The Null Device

Not so beautiful future?

The Graun's Alexis Petridis is not impressed with the new Primal Scream album:
More baffling is the decision to foreground the vocals and lyrics of Bobby Gillespie. Never the highlight of any Primal Scream album, here they're inescapable: he is, as a rapper would say, all up in your grill. There's the usual torrent of drug-related cliches - "I stuck a needle in my baby's heart, she looked so hot and sexy," offers Gillespie, who is 46 years old - but the real problems come when he abandons the platitudes about junkies and veins and offers us something of himself, chiefly his famous political acumen. He has a tendency to address listeners as the lobotomised drones of the capitalist system. That sort of thing got a bit wearying coming from Crass, who were at least committed anarchists, squatting in an open house commune and apparently unable to play live without attracting unwanted police attention. Coming from Primal Scream, who are none of those things, but have been heard advertising everything from cars to clothes to Carphone Warehouse, it sounds, at best, pathetic. "Take a drive around the city, tell me what do you see? Empty houses, burning cars, naked bodies hanging from a tree," opens the title track, thus begging the question: where have you seen this, exactly? In Islington, where you live? No wonder property prices in N1 have levelled off.
At worst, however, it's genuinely insulting. "Congratulations, you live in a dream, in the dead heart of the control machine," sneers Gillespie, a man recently spotted confronting the grimy day-to-day reality of life on society's margins by attending the Mayfair launch of a $250,000 diamond and sapphire-encrusted ice dagger designed by Jade Jagger for use in the world's most exclusive bars, including Crystal, the London nightclub run by Prince William's Eton pal Jacobi Anstruther-Gough-Calthorpe. He was probably there plotting the downfall of the dead-hearted control machine with his fellow guests, including noted revolutionary Marxists Alexa Chung and Davina Taylor. These are hardened insurrectionists, who, like Gillespie, know that there can be no social justice until the gutters run red with bourgeois blood. "We've got a noose if you want to hang around," he jeers, "maybe some torture to tousle your hair."
In my opinion, Primal Scream appear to be a textbook example of Thatcherism-Blairism as an artistic ideology, a Hegelian synthesis of (the superficial aspects of) bolshy anti-capitalist agitation of the Thatcher era and the whorish mercantility of the Blairite marketing society, a culture, nay, a civilisation built entirely on appropriating and repackaging.

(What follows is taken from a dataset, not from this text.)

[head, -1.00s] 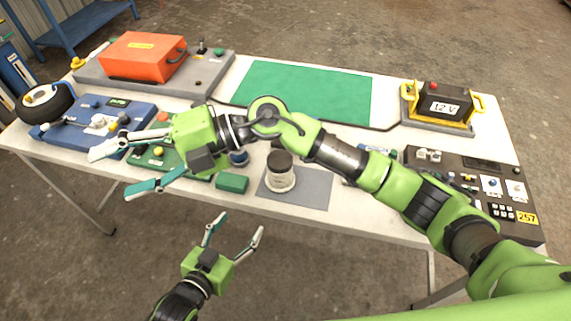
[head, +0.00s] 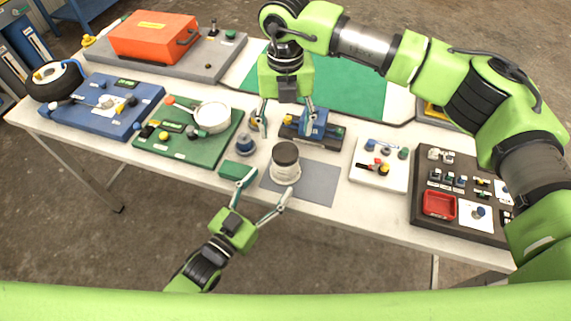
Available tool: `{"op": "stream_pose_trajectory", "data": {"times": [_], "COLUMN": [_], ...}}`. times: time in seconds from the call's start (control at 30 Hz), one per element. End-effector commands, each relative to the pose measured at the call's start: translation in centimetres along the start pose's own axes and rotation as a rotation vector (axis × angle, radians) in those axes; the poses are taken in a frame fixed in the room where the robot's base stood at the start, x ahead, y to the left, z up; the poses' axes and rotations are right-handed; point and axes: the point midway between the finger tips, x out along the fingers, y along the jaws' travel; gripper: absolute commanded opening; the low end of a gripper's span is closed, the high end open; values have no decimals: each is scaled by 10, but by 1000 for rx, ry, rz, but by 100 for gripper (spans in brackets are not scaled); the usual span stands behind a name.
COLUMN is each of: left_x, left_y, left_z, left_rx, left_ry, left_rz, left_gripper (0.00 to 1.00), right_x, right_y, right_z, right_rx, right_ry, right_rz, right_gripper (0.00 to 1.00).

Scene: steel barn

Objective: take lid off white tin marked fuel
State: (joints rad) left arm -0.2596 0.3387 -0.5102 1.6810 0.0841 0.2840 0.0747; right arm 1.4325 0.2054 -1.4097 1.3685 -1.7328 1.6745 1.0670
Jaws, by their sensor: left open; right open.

And Primal Scream do it well; moving at the speed of spin from trend to trend (from NIN-lite industrial rock to meat-and-potatoes blues-rock that sounds like the Rolling Stones if they instructed their engineer to overcompress everything into a black blob of loudness to the ubiquitous vapid cod-Marxism that makes Sid Vicious look like George Monbiot by comparison), never making the mistake of investing enough of themselves in any one thing to miss the next shift in market research. Soon enough, listeners realise that they've been sold a turd in a can, but by then they've moved on to the next thing.